Definition
An implicit function is a function where the dependent variable $y$ is not isolated on one side of the equation. Instead, the relationship between $x$ and $y$ is expressed as:
$R(x, y) = 0$
In other words, the output $y$ is "implied" by the equation rather than being explicitly defined in terms of $input$ $x$.
| Type | Form | Example |
|---|---|---|
| Explicit | $y = f(x)$ | $y = \sqrt{4 - x^2}$ |
| Implicit | $R(x, y) = 0$ | $x^2 + y^2 = 4$ |
Why use Implicit?
* Some curves (like circles or loops) cannot be written as a single $y = f(x)$ function.
* It simplifies complex algebraic relations where solving for $y$ is difficult or impossible.

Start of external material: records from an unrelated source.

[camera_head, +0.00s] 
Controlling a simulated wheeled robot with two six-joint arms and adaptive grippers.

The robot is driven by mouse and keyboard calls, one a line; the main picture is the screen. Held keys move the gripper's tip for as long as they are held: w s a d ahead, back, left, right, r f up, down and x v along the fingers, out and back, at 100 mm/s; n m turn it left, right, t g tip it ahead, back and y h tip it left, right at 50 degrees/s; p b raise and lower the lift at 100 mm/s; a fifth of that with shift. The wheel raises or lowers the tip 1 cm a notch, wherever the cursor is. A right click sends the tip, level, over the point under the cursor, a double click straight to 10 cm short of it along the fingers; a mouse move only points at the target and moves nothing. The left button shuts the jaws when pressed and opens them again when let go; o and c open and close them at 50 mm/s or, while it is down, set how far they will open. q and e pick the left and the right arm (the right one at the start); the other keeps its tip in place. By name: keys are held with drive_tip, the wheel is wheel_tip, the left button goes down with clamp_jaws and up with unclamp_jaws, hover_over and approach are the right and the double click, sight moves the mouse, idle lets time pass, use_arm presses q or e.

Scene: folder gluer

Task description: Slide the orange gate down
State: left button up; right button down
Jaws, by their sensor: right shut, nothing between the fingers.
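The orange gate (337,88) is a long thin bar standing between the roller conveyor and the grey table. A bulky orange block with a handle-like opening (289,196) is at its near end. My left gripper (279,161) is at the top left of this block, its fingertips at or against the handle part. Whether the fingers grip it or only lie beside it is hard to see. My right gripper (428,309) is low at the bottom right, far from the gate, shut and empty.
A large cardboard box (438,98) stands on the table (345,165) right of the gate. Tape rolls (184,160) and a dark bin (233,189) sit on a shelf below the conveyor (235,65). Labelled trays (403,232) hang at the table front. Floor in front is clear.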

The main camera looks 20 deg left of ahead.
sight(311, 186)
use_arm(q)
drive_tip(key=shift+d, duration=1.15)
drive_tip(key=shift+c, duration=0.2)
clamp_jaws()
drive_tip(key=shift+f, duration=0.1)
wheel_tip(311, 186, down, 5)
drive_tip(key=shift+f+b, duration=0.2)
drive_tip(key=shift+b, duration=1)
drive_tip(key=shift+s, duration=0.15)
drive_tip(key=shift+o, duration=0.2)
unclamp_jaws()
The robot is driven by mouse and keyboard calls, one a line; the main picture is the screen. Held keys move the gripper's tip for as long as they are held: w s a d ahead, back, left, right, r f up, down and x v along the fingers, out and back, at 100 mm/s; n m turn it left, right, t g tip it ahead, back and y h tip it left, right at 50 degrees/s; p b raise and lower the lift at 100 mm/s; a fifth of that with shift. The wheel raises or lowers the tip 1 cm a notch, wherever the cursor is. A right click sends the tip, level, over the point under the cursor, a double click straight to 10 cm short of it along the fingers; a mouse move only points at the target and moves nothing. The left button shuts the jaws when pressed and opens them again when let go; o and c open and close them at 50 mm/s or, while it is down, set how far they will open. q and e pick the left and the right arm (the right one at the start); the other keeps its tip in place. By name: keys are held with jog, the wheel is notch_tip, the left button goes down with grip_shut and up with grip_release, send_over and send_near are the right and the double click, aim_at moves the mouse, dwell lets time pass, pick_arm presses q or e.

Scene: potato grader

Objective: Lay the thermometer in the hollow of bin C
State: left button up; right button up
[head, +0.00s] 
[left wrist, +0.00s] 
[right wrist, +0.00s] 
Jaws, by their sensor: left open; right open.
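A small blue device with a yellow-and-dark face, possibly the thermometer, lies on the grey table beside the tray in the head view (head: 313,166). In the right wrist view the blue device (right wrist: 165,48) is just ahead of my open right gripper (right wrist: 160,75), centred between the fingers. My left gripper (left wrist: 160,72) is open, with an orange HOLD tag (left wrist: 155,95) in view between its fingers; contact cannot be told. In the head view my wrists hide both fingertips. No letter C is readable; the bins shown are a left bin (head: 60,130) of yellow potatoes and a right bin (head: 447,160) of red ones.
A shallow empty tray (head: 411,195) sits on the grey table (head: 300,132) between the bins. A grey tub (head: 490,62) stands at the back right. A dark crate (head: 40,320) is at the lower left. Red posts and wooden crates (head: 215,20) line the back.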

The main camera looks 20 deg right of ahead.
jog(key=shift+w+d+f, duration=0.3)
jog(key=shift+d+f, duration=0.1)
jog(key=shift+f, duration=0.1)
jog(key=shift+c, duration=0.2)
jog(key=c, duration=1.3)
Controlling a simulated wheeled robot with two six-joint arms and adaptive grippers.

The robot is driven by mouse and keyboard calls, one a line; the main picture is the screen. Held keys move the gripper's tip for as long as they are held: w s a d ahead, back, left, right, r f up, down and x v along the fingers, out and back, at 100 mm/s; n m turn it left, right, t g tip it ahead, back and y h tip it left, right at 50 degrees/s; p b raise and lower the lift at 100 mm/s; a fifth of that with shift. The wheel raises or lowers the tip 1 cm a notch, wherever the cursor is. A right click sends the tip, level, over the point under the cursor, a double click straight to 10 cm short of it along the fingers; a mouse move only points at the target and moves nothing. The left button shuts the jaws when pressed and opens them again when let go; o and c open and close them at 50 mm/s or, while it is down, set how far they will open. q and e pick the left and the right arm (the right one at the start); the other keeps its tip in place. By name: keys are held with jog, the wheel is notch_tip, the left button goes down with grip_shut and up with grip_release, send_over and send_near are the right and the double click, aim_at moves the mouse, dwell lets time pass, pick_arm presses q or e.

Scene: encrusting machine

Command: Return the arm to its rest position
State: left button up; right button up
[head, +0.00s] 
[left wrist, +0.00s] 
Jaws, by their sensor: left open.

if $R(x, y) = 0$, the derivative of the implicit function $y(x)$ is given by
$\frac{dy}{dx} = -\frac{\frac{\partial R}{\partial x}}{\frac{\partial R}{\partial y}} = -\frac{R_x}{R_y}$
where $R_x$ and $R_y$ indicate the partial derivatives of $R$ with respect to $x$ and $y$.
Consider an implicit equation $R(x, y) = 0$, where $y$ is a differentiable function of $x$. We can use the Multivariable Chain Rule to differentiate both sides with respect to $x$:
$$\frac{d}{dx}[R(x, y)] = \frac{d}{dx}[0]$$
$$\frac{\partial R}{\partial x} \cdot \frac{dx}{dx} + \frac{\partial R}{\partial y} \cdot \frac{dy}{dx} = 0$$
Since $\frac{dx}{dx} = 1$, the equation simplifies to:
$$R_x + R_y \cdot \frac{dy}{dx} = 0$$
Rearranging the terms to solve for $\frac{dy}{dx}$:
$$\frac{dy}{dx} = -\frac{R_x}{R_y}$$
Q.E.D. — This confirms the relationship between partial derivatives and the implicit derivative.
Find $\frac{dy}{dx}$ for the curve: $x^2 + y^2 = 4$
Step 1: Define $R(x, y)$
Let $R(x, y) = x^2 + y^2 - 4 = 0$
Step 2: Partial Derivatives
$R_x = \frac{\partial}{\partial x}(x^2 + y^2 - 4) = 2x$
$R_y = \frac{\partial}{\partial y}(x^2 + y^2 - 4) = 2y$
Step 3: Apply the Formula
$$\frac{dy}{dx} = -\frac{R_x}{R_y} = -\frac{2x}{2y} = -\frac{x}{y}$$
Note: The slope is undefined when $y=0$ (vertical tangents).
Find $\frac{dy}{dx}$ for the curve: $x^3 + y^3 = 6xy$
Step 1: Set the implicit form $R(x, y)$
Move all terms to one side: $R(x, y) = x^3 + y^3 - 6xy = 0$
Step 2: Partial Derivatives
Treat $y$ as constant: $R_x = \frac{\partial}{\partial x}(x^3 + y^3 - 6xy) = 3x^2 - 6y$
Treat $x$ as constant: $R_y = \frac{\partial}{\partial y}(x^3 + y^3 - 6xy) = 3y^2 - 6x$
Step 3: Solve for $\frac{dy}{dx}$
$$\frac{dy}{dx} = -\frac{R_x}{R_y} = -\frac{3x^2 - 6y}{3y^2 - 6x} = \frac{2y - x^2}{y^2 - 2x}$$
This curve forms a loop in the first quadrant and is a classic example of implicit relations.